Now something has changed. The change has certainly brought computational methods closer to the mainstream of the humanities. But we mustn’t mistake the change by imagining that humanists have somehow adopted a new scientism. A better explanation of this change is that computer scientists, as they have learned to embrace the kinds of knowledge produced by randomness, have reached a belated understanding of the value of — dare I say it? — post-structuralist ways of knowing.

It’s a shame it didn’t happen earlier.

1. I first encountered the above formulation of this idea in the first video in Geoffrey Hinton’s online course on neural networks. But you can see it being used by other researchers (p. 21) working in machine learning on a regular basis.
2. In machine learning lingo, it could not learn nonlinear decision boundaries. It didn’t even have the ability to calculate the logical XOR operation on two inputs, which at the time probably made logic-based approaches look far more promising.

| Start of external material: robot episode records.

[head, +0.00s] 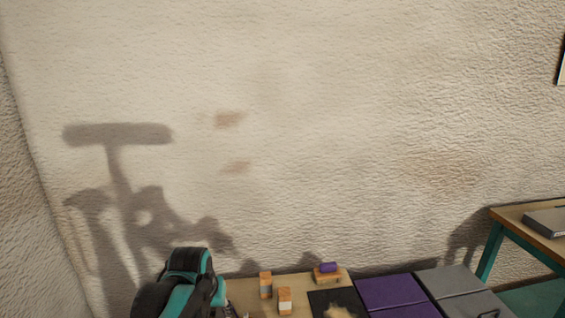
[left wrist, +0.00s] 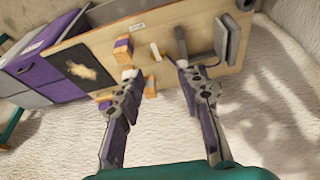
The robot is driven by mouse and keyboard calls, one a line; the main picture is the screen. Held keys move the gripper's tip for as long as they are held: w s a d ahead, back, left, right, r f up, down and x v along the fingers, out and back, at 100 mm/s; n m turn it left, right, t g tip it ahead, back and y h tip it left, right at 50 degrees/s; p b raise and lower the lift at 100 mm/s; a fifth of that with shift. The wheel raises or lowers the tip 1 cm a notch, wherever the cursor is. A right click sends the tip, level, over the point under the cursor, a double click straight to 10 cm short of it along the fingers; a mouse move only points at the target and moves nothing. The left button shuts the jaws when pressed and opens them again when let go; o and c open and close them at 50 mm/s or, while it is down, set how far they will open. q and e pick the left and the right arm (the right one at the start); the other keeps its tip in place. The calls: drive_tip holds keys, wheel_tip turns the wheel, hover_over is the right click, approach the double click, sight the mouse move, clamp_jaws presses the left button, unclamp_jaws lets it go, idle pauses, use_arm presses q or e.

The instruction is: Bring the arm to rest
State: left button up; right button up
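My left arm (head: 190,282), black and teal, rises at the bottom of the head view, beside the left end of a wooden table. My left gripper (left wrist: 156,70) shows in the left wrist view with its two fingers wide apart and nothing between them. It is over the near part of the table (left wrist: 200,30), and its height above the top is hard to tell. Its fingertips are barely visible in the head view. My right arm and right gripper are not in view.
Orange-and-white blocks (head: 265,285) and a purple piece on a wooden block (head: 327,273) stand on the table. A black mat (left wrist: 82,68), purple bins (head: 390,290) and grey bins (head: 450,280) lie beyond. A teal-legged table (head: 495,250) stands right.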

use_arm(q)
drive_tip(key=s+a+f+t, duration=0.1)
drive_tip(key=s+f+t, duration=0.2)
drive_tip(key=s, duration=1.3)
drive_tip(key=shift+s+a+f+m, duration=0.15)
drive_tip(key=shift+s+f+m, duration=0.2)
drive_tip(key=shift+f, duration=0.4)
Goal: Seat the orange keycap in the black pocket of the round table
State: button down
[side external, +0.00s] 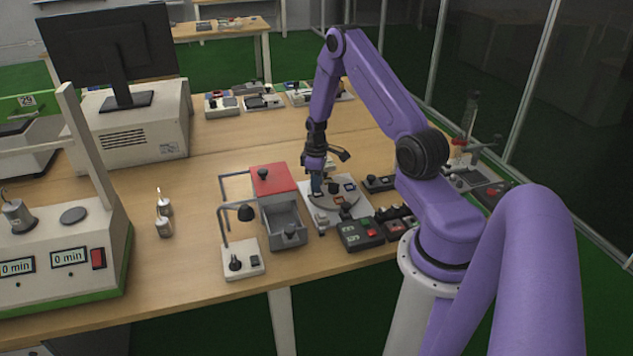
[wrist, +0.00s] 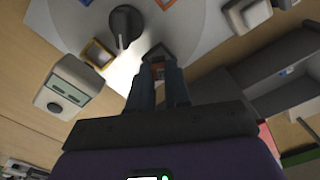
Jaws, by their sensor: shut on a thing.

3. I say “appear” because it’s not entirely clear what it would mean to be unbound by rigid logic. The mathematical formulation of machine learning models is itself perfectly strict and internally consistent, and if it weren’t, it would be irreparably broken. Why don’t the statistical models represented by that formulation break in the same way? I suspect that it has something to do with the curse blessing of dimensionality. They don’t break because every time a contradiction appears, a new dimension appears to accommodate it in an ad-hoc way — at least until the model’s “capacity” for such adjustments is exhausted. I’m afraid I’m venturing a bit beyond my existential pay grade with these questions — but I hope this sliver of uncertainty doesn’t pierce to the core of my argument.